Rorik oder Rurik, von H. W. Koekkoek (1867-1929) Illustration aus dem Buch „Teutonic Myth and Legend“, von Donald A. MacKenzie, 1912

Ein Thing in Friesland

Gunivortus Goos

10. April 2025Copyright © Gunivortus Goos

Nacherzählt aus dem niederländischen Roman „Rurik van Trajectum“ von Herman Baars (1909–2004), Seiten 90 bis Mitte 94.

Bevor die Geschichte beginnt, mögen zunächst einige Hintergrundinformationen für ein besseres Verständnis beitragen…

Zu dem Titel…

Ein Thing im Mittelalter war zuerst eine Volksversammlung wo auch juristische Sachen abgehandelt wurden, spater betraf es nur Gerichtsverhandlungen. Sehr viel mehr darüber gibt es im Buch (link) darüber.

In der zweiten Hälfte des achten und der ersten Hälfte des neunten Jahrhunderts war Ludwig der Fromme (778–840), Sohn Karls des Großen, König von Aquitanien, König der Franken und als Ludwig I. ab 813 gemeinsam mit seinem Vater, Karl dem Großen, Herrscher des Heiligen Römischen Reiches. Als einziger überlebender erwachsener Sohn Karls des Großen und seiner Frau Hildegard wurde er nach dem Tod seines Vaters im Jahr 814 alleiniger Herrscher der Franken, ein Amt, das er (bis auf eine kurze Zeit) bis zu seinem Tod inne hatte. Seine zweite Frau war Judith von Bayern (805–843).
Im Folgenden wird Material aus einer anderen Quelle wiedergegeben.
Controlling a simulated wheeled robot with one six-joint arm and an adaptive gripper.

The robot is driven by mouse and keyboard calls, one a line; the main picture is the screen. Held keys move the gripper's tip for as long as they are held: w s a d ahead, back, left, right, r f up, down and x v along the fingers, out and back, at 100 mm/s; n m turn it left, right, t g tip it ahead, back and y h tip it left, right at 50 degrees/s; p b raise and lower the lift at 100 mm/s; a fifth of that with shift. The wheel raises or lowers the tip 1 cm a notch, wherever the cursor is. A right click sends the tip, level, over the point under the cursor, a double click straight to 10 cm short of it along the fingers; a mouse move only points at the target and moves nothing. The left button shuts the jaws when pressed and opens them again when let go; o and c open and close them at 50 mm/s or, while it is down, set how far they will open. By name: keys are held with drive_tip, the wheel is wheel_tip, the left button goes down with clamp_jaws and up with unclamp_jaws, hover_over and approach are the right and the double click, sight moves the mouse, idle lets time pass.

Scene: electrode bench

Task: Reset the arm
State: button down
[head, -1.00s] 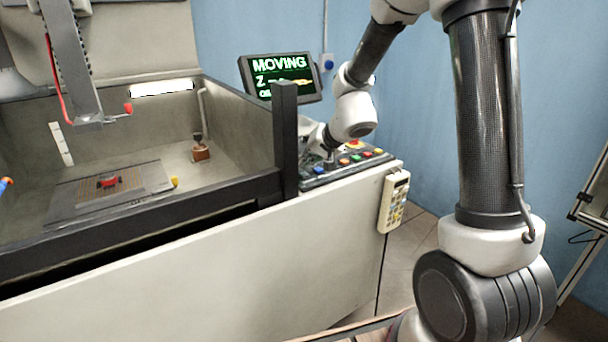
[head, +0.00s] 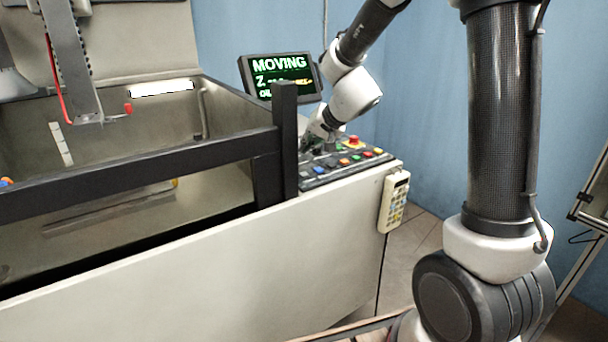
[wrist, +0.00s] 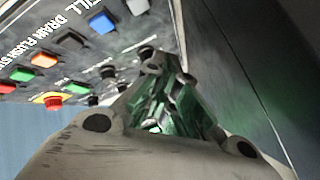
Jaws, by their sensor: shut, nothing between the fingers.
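My gripper (head: 312,143) is shut with nothing in it. In the head view it points down at the left part of the sloped button panel (head: 350,163), partly hidden by my wrist and the dark post. In the wrist view the closed fingers (wrist: 166,68) are close to the panel (wrist: 70,50), near a row of dark knobs. I cannot tell whether they touch it. The panel has coloured buttons and a red emergency knob on yellow (head: 353,141). Lettering including "DRAIN" and "FLUSH" shows in the wrist view.
The screen (head: 281,77) reads "MOVING" with a Z line. A black front rail (head: 140,167) crosses before the tank, beside a dark upright post (head: 286,140). A keypad pendant (head: 394,202) hangs on the cabinet (head: 230,255). Blue wall lies behind my arm.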

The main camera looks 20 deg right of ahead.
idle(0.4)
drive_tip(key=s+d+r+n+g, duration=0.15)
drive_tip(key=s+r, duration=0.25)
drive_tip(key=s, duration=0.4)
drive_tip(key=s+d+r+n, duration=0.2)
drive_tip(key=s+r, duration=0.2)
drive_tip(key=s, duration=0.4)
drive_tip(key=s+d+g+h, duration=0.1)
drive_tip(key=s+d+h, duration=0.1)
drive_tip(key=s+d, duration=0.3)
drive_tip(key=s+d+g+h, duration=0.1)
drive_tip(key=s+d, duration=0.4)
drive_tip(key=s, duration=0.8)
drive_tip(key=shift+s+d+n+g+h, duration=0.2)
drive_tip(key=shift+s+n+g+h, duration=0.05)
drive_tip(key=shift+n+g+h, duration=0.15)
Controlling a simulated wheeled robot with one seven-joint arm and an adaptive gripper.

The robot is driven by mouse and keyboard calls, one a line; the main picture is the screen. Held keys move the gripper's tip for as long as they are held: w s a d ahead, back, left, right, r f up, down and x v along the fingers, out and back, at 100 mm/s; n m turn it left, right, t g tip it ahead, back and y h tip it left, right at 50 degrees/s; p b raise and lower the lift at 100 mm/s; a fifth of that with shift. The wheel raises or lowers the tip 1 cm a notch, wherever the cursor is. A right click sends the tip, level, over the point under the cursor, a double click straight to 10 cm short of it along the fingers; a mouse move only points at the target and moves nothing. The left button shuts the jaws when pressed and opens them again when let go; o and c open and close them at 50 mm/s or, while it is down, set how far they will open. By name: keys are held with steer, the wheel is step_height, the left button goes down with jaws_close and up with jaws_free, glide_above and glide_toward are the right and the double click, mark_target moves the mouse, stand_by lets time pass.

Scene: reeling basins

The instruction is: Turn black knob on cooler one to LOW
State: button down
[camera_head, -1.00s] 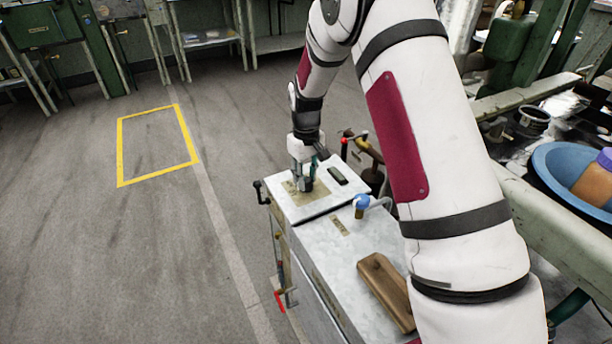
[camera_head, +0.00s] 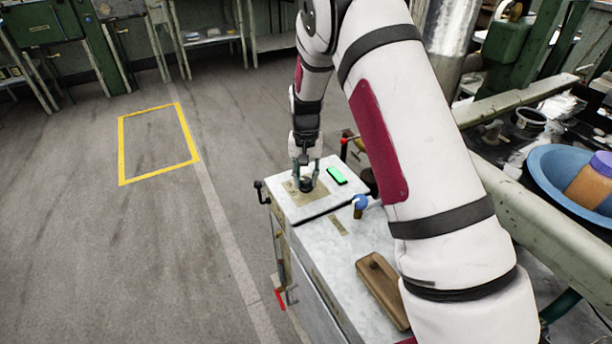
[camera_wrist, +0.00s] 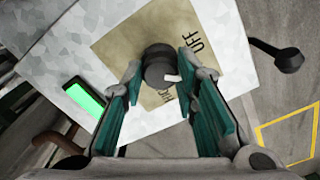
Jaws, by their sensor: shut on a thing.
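The black knob (camera_wrist: 157,63) stands on a tan label plate (camera_wrist: 122,48) on top of the grey metal cooler (camera_head: 322,206). My gripper (camera_head: 305,182) points down at the plate, and its fingers are shut on the knob from both sides. In the wrist view the gripper (camera_wrist: 160,72) has a fingertip on each side of the knob. A white pointer mark on the knob faces the lower right, between the word OFF and another word partly hidden by the right finger. A small display (camera_wrist: 84,98) beside the plate is lit green.
A black crank handle (camera_wrist: 288,58) sticks out from the cooler's side. A blue-capped tap (camera_head: 361,202) and a brown wooden block (camera_head: 382,288) are on the nearer top. A blue basin (camera_head: 560,170) stands at right. The floor at left is clear.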

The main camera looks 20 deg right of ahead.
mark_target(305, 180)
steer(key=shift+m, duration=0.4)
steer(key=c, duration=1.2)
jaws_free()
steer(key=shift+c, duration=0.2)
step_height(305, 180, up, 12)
Rorik, auch Rurik, Roerik von Dorestad oder Hrørek (ca. 820–zwischen 873 und 882) war ein dänischer Wikinger aus Jütland, der zwischen 841 und 873 als Herzog oder Graf über einen Teil von Friesland, der Grafschaft Westfriesland, herrschte. Er schwor dazu Ludwig dem Frommen die Treue und diente ebenso seinem Sohn Lothar I sowie dessen Sohn Lothar II.
Ruriks älterer Bruder Harald trat zunächst in Ludwigs Dienste, ebenso wie sein Cousin Henning. Beide wurden mit der Verantwortung für die Küstengebiete im Norden des Reiches betraut. Rurik folgte diesem Beispiel und wurde anfänglich von Harald geführt.
Rurik, Harald und Henning waren eng mit dem dänischen König Harald Klak verwandt. Obwohl einige ältere Quellen der Meinung sind, dass Rurik und Harald Christen waren, ist heute weit verbreitet die Auffassung, dass sie dem alten heidnischen Glauben anhingen.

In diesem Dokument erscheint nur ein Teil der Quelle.